Ureneck was not lost, though. He was a nature person, so he went back to his roots. He and his younger brother, Paul, built a cabin in the hills of western Maine. What follows is a story not just about building, but of self-discovery, familial re-connection and a life reborn.
Inspired by Ureneck's popular New York Times blog From The Ground Up, Ureneck's "Cabin" is a moving story about a man coming un-stuck.
- Lou Ureneck, author, "Cabin: Two Brothers, a Dream, and Five Acres in Maine"
Excerpt: Cabin: Two Brothers, a Dream, and Five Acres in Maine
The Urge to Build
The idea had taken hold of me that I needed nothing so much as a cabin in the woods — four rough walls, a metal roof that would ping under the spring rain and a porch that looked down a wooded hillside.
I had been city-bound for nearly a decade, dealing with the usual knockdowns and disappointments of middle age. I had lost a job, my mother had died and I was climbing back from a divorce that had left me nearly broke. I was a little wobbly but still standing, and I was looking for something that would put me back in life’s good graces. I needed a project that would engage the better part of me, and the notion of building a cabin - a boy’s dream, really - seemed a way to get a purchase on life’s next turn. I won’t lie. I needed it badly.
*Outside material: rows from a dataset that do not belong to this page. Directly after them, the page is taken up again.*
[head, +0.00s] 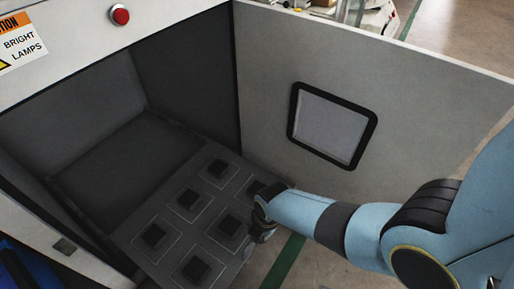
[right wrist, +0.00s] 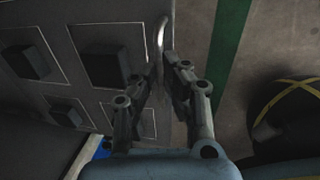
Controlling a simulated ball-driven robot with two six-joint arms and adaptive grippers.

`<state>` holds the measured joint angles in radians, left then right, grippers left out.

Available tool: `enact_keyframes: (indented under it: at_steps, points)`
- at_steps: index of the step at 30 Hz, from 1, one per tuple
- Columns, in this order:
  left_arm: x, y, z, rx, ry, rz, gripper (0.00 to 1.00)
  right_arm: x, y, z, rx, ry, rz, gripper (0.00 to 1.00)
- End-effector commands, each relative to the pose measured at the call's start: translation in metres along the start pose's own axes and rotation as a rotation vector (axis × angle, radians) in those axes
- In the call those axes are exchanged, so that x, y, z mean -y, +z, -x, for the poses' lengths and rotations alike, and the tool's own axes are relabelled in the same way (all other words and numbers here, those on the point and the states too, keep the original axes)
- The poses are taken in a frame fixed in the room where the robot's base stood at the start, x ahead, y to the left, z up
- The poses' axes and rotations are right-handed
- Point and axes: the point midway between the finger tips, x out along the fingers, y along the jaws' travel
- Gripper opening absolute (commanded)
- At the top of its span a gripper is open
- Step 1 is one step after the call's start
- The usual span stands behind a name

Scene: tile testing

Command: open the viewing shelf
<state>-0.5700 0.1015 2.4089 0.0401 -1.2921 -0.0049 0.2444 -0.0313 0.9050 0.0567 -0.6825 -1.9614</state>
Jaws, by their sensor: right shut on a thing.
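The viewing shelf (head: 178,213) is a dark grey panel with several black square blocks in outlined squares. It lies low in the open cabinet, and its front part reaches out past the opening. In the right wrist view the shelf (right wrist: 60,88) fills the left side, with a pale bar handle (right wrist: 161,36) on its edge. My right gripper (head: 262,222) is at the shelf's right front edge. In the right wrist view its fingers (right wrist: 166,82) are closed around the handle, hiding its lower part. My left gripper is not in view.
The cabinet door (head: 410,95) with its small dark-framed window (head: 331,126) stands open to the right, behind my right arm. A red button (head: 120,16) and a warning sign (head: 18,42) are on the cabinet's front. Floor with a green stripe (head: 284,262) is clear below.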

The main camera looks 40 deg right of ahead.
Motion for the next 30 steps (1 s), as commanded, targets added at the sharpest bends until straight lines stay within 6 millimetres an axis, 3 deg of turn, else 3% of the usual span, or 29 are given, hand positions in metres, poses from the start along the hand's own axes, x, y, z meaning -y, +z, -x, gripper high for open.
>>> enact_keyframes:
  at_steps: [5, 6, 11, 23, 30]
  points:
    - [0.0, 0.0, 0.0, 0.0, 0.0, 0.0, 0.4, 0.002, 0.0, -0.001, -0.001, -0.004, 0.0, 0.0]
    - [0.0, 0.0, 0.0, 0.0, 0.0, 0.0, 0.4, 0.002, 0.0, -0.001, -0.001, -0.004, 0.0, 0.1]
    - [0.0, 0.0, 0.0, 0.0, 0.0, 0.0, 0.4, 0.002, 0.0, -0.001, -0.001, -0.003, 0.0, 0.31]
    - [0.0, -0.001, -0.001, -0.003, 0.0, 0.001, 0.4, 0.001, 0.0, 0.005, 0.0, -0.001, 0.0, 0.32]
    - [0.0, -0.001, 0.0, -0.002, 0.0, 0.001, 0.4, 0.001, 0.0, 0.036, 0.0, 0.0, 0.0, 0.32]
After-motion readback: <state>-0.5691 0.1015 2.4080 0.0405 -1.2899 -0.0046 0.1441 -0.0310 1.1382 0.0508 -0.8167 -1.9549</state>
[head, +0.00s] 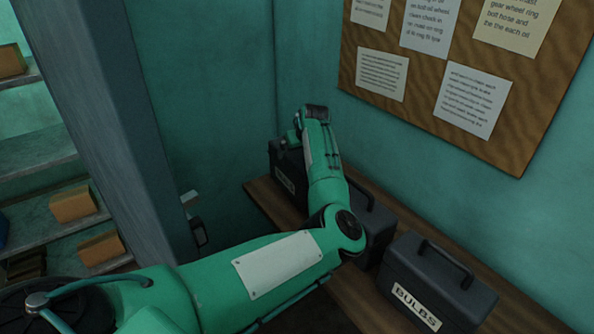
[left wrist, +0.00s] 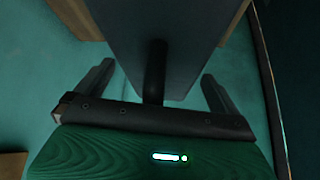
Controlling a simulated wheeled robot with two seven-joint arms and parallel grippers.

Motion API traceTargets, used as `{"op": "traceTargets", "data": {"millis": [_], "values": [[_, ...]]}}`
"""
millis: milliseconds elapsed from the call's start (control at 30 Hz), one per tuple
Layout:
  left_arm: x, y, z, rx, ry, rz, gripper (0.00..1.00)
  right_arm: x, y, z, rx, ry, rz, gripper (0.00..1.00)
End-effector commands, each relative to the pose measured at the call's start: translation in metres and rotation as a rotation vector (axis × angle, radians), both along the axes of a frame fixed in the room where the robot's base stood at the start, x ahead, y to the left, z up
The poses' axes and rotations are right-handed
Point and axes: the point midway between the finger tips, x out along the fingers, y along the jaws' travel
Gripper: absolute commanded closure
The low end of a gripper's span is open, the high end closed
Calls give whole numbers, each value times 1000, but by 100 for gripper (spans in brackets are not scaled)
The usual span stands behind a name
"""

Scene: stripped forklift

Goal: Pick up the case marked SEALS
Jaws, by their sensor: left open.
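Three dark cases stand in a row on a wooden shelf. The far case (head: 283,172) has a white label too oblique to read for certain. The middle case (head: 373,228) is largely behind my left arm, its label hidden. The near case (head: 438,285) is marked BULBS. My left gripper (head: 295,138) is at the far case's top, its fingers mostly hidden in the head view. In the left wrist view the gripper (left wrist: 154,92) is open, with a dark handle (left wrist: 155,66) between its two fingers, apart from both, and a grey case surface (left wrist: 150,22) beyond. My right gripper is out of view.
The wooden shelf (head: 345,300) runs along the teal wall, below a notice board (head: 400,122) with paper sheets. A grey post (head: 122,120) stands left of my left arm. Shelves with orange boxes (head: 73,204) are beyond it.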

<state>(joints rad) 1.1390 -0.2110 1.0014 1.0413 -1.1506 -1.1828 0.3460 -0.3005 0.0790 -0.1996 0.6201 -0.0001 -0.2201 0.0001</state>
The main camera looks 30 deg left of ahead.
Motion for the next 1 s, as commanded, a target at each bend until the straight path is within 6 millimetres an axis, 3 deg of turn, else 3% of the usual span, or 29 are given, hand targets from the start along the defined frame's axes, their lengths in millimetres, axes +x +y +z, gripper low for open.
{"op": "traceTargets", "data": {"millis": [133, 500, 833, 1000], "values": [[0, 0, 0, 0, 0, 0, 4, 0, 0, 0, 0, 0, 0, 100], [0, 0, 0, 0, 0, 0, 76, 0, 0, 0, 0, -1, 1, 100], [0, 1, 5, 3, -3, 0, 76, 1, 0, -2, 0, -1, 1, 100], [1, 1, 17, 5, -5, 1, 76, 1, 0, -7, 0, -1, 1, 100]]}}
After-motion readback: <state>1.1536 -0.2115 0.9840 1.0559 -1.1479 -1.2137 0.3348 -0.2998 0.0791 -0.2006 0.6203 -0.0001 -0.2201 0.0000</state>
So, on a day of warm September sunshine in 2008, after having bought a piece of land in western Maine, I stood in a corner of my brother Paul’s suburban backyard in Portland, and examined a stack of lumber I had dropped there more than 10 years earlier. I had to stomp down the weeds with my size-ten brown-leather brogues to get to it. I hadn’t yet bought a pair of work boots. I was dressed for the classroom where I now earned my living, disguised as a college professor: khaki trousers, button-down cotton shirt and semi-round tortoise-shell glasses. I confronted the wood; or maybe, as a symbolic artifact of an earlier life, it confronted me. It was a temporary standoff with the past. Piled chest high, the wood made an incongruous sight among the neighborhood's turquoise swimming pools, over-sized gas grills and slumping badminton nets. It resembled nothing so much as a heap of old railroad ties dumped by the side of the road.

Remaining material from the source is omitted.